**GIVEN INFORMATION:**
----

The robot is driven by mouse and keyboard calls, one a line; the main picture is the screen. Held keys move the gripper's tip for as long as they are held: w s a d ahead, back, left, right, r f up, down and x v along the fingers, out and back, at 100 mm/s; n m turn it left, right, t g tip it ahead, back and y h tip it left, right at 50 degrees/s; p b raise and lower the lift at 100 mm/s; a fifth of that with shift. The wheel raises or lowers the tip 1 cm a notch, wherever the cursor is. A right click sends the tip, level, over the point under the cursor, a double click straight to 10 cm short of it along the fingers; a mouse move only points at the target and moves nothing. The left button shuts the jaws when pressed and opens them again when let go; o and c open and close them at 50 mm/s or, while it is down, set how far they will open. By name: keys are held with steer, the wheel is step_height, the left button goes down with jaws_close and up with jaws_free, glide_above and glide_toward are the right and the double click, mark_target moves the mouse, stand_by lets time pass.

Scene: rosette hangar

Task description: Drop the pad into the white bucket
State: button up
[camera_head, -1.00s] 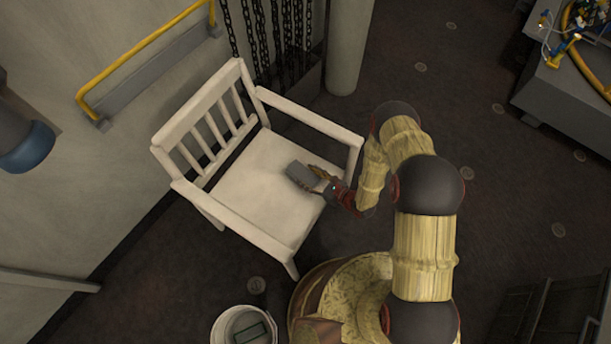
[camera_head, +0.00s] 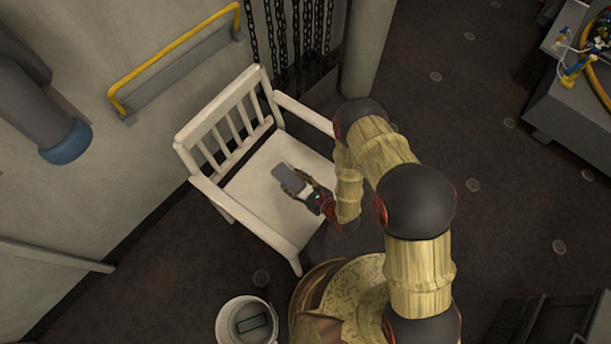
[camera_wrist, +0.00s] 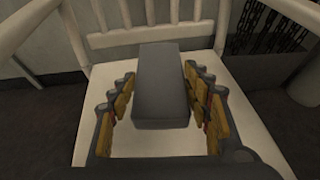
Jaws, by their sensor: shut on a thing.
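The pad (camera_head: 286,177) is a dark grey rectangular block. My gripper (camera_head: 300,184) is shut on it and holds it over the seat of the white chair (camera_head: 262,205). In the wrist view the pad (camera_wrist: 161,85) lies between the two yellow-padded fingers of my gripper (camera_wrist: 158,98). I cannot tell exactly how high it is above the seat. The white bucket (camera_head: 223,325) stands on the floor at the bottom of the head view, in front of the chair and left of my base. A dark, green-edged flat rectangle (camera_head: 251,324) lies inside it.
The chair's armrest (camera_head: 240,222) lies between the pad and the bucket in the head view. Chains (camera_head: 290,40) hang behind the chair. A yellow rail (camera_head: 175,55) and a grey pipe with a blue end (camera_head: 65,142) are at the left wall.

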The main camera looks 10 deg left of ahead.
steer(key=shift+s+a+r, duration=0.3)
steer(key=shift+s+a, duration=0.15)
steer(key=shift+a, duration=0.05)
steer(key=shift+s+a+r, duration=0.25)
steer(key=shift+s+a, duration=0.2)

----

**TASK TO COMPLETE:**
Skipping the pictures, transcribe each line above exactly as it appears.

**EXERCISE RESULT:**
The robot is driven by mouse and keyboard calls, one a line; the main picture is the screen. Held keys move the gripper's tip for as long as they are held: w s a d ahead, back, left, right, r f up, down and x v along the fingers, out and back, at 100 mm/s; n m turn it left, right, t g tip it ahead, back and y h tip it left, right at 50 degrees/s; p b raise and lower the lift at 100 mm/s; a fifth of that with shift. The wheel raises or lowers the tip 1 cm a notch, wherever the cursor is. A right click sends the tip, level, over the point under the cursor, a double click straight to 10 cm short of it along the fingers; a mouse move only points at the target and moves nothing. The left button shuts the jaws when pressed and opens them again when let go; o and c open and close them at 50 mm/s or, while it is down, set how far they will open. By name: keys are held with steer, the wheel is step_height, the left button goes down with jaws_close and up with jaws_free, glide_above and glide_toward are the right and the double click, mark_target moves the mouse, stand_by lets time pass.

Scene: rosette hangar

Task description: Drop the pad into the white bucket
State: button up
[camera_head, -1.00s] 
[camera_head, +0.00s] 
[camera_wrist, +0.00s] 
Jaws, by their sensor: shut on a thing.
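The pad (camera_head: 286,177) is a dark grey rectangular block. My gripper (camera_head: 300,184) is shut on it and holds it over the seat of the white chair (camera_head: 262,205). In the wrist view the pad (camera_wrist: 161,85) lies between the two yellow-padded fingers of my gripper (camera_wrist: 158,98). I cannot tell exactly how high it is above the seat. The white bucket (camera_head: 223,325) stands on the floor at the bottom of the head view, in front of the chair and left of my base. A dark, green-edged flat rectangle (camera_head: 251,324) lies inside it.
The chair's armrest (camera_head: 240,222) lies between the pad and the bucket in the head view. Chains (camera_head: 290,40) hang behind the chair. A yellow rail (camera_head: 175,55) and a grey pipe with a blue end (camera_head: 65,142) are at the left wall.

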The main camera looks 10 deg left of ahead.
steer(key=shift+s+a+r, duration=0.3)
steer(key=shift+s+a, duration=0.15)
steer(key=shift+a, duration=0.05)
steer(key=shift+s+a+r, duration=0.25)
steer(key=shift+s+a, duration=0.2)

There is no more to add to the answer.